OPSWA scored a major win in 2018 when former PC leader Patrick Brown released his party’s election platform, the People’s Guarantee. It committed to allowing OPSWA to “run, operate and maintain this central registry for PSWs instead of a government body,” a long-held goal of the organization. 

With Brown’s resignation and Doug Ford’s ascent to PC leader and premier, however, that promise was dropped. Today, the province is partnering with the University Health Network’s Michener Institute to run the registry instead of the OPSWA. Instead, the government has budgeted $1.2 million in funding for OPSWA to promote the personal support work profession.

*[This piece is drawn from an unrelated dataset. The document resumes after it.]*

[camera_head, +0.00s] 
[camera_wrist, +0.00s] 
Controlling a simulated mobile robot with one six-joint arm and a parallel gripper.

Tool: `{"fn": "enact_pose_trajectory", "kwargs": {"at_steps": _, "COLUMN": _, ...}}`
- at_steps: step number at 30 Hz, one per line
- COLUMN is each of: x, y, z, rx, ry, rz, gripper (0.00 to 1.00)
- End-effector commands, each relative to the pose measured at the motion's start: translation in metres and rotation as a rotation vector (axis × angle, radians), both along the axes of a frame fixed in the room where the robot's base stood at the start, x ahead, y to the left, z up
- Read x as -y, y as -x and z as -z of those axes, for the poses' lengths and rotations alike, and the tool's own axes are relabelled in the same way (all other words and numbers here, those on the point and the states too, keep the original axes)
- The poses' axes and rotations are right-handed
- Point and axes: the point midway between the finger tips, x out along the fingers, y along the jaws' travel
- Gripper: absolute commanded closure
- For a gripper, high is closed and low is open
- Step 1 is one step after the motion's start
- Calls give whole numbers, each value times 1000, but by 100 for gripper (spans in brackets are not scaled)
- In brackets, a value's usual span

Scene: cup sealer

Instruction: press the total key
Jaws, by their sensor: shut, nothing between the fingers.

Neither the Ontario integrity commissioner nor the federal lobbying commissioner commented on the contract. 

The Lobbyists Registration Act “outlines specific confidentiality restrictions regarding investigations," said Michelle Renaud, spokesperson for Ontario’s integrity commissioner, in a statement.  

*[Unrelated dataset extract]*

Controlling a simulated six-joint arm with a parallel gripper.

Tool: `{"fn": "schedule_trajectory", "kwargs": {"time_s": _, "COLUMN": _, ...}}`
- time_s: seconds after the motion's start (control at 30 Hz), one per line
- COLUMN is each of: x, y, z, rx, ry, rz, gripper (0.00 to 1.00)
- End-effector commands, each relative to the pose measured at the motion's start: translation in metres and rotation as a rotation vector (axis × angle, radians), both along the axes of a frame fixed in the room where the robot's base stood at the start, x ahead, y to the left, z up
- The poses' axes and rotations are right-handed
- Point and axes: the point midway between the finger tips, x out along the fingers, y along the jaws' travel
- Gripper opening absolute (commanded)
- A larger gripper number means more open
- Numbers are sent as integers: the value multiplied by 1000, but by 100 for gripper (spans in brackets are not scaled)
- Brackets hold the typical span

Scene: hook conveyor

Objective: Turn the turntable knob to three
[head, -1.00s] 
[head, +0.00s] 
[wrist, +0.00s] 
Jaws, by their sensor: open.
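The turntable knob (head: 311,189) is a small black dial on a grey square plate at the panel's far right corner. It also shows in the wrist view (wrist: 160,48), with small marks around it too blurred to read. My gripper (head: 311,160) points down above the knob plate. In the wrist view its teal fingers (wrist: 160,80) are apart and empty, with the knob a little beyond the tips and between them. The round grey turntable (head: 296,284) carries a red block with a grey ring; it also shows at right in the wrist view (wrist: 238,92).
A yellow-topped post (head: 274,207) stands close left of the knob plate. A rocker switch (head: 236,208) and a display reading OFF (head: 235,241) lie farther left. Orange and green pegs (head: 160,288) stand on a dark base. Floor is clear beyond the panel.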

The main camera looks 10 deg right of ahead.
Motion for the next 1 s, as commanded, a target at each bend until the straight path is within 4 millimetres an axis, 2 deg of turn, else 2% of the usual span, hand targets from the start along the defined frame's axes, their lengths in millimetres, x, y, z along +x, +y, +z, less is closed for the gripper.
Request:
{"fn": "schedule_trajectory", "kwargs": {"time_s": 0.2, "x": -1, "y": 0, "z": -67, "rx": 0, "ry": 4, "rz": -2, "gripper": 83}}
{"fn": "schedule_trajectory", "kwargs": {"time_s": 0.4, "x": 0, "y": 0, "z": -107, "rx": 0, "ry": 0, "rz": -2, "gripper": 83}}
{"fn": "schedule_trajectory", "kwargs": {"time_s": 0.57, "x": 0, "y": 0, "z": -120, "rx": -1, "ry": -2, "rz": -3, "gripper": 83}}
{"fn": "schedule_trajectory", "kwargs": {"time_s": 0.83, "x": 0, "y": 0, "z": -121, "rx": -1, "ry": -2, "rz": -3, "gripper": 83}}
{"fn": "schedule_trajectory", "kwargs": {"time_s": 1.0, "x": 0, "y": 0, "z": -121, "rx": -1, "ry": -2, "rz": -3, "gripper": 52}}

The integrity commissioner's office can't reveal if they're "conducting an investigation, or any information, document or thing obtained in the course of conducting an investigation under the Act,”  

“The Office is unable to comment on any specific matter,” said Manon Dion, spokesperson for the federal lobbying commissioner.

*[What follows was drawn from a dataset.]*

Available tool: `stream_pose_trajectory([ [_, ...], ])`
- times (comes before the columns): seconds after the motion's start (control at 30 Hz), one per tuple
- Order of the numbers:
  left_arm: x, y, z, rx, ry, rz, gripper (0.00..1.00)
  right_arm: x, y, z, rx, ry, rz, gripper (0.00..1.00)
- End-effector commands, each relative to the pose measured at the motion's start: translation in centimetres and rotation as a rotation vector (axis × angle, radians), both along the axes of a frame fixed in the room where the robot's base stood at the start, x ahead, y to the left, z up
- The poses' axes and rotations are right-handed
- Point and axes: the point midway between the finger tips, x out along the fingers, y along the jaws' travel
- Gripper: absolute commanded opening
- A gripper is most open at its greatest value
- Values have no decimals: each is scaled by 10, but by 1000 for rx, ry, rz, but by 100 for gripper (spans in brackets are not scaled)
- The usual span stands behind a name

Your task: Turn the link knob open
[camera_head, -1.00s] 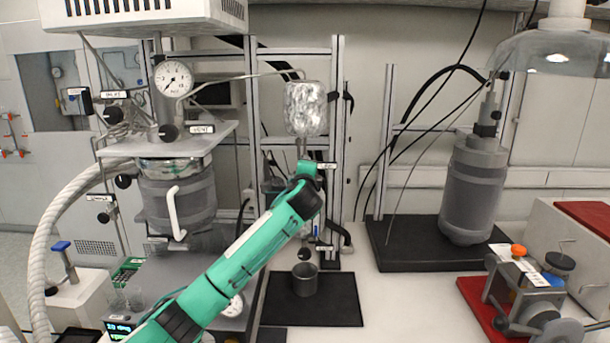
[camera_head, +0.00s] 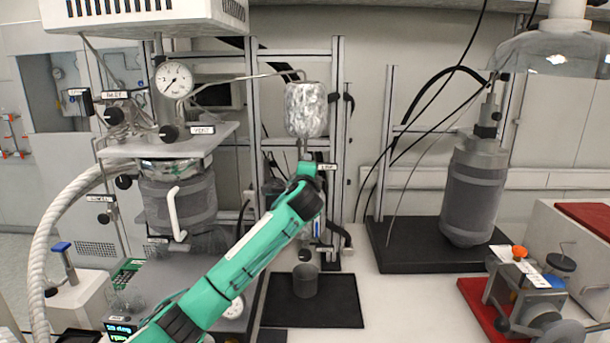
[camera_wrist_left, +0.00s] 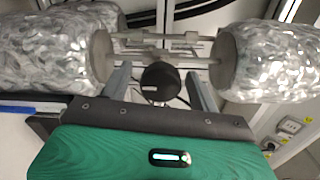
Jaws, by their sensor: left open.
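The link knob (camera_wrist_left: 160,82) is round and black with a short white mark on its face. It sits on a thin metal line between two foil-wrapped cylinders in the left wrist view. My left gripper (camera_wrist_left: 162,86) is open, one finger on each side of the knob, with visible gaps; I cannot tell whether either finger touches it. In the head view my green left arm comes up from the lower left, and the left gripper (camera_head: 304,170) is just below a foil-wrapped vessel (camera_head: 305,110), beside the LINK label (camera_head: 327,167). There the arm hides the knob. My right gripper is not in view.
A reactor with a pressure gauge (camera_head: 174,80) and a VENT label (camera_head: 202,130) stands left of the arm. A metal frame (camera_head: 338,130) rises behind the gripper. A metal cup (camera_head: 305,281) stands below on a black mat (camera_head: 340,305). A grey cylinder (camera_head: 474,190) stands right.

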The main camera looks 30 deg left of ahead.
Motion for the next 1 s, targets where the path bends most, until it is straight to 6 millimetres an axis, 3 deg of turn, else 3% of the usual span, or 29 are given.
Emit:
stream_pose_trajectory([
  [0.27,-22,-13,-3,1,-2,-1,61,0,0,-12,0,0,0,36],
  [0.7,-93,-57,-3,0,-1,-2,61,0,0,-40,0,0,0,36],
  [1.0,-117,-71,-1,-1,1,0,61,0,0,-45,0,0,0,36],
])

“In terms of general process, when the commissioner becomes aware of a potential breach of the Lobbying Act, the office conducts a preliminary assessment to determine the appropriate next steps. When necessary to ensure compliance with the Act, an investigation is commenced.”

According to a separate email obtained by The Trillium, OPSWA terminated the contract in Oct. 2018, around when Mutton was running for Durham’s regional chair and his ex-wife posted a letter on Facebook describing an alleged assault against her and their daughter in 2006. Mutton’s spokesperson at the time called the allegations “false claims.” Mutton was acquitted in 2007 of two assault charges stemming from the incident.

“The OPSWA greatly appreciates all the work that your firm has done for our association but we feel that this relationship has run its full course,” said Ian Da Silva, OPSWA’s head of human resources, in the email.